— Start —
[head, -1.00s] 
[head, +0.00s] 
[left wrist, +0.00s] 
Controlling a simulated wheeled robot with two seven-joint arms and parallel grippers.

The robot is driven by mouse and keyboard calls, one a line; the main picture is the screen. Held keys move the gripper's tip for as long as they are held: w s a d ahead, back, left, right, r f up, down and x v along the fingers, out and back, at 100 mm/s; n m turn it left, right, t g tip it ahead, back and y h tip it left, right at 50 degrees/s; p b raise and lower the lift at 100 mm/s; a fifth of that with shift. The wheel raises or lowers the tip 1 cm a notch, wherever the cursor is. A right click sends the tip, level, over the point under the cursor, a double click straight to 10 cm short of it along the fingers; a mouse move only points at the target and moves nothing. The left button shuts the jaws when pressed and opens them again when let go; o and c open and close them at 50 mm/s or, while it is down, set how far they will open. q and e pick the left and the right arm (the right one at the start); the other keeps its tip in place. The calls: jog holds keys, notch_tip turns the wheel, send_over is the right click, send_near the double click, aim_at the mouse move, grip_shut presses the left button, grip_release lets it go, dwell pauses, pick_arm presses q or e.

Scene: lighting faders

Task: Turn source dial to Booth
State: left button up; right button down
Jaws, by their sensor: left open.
— End —
From the line with "[left wrist, +0.00s]" through the line with "Controlling a simulated", repeat every line exactly, both ends included, and nothing outside that range.

[left wrist, +0.00s] 
Controlling a simulated wheeled robot with two seven-joint arms and parallel grippers.

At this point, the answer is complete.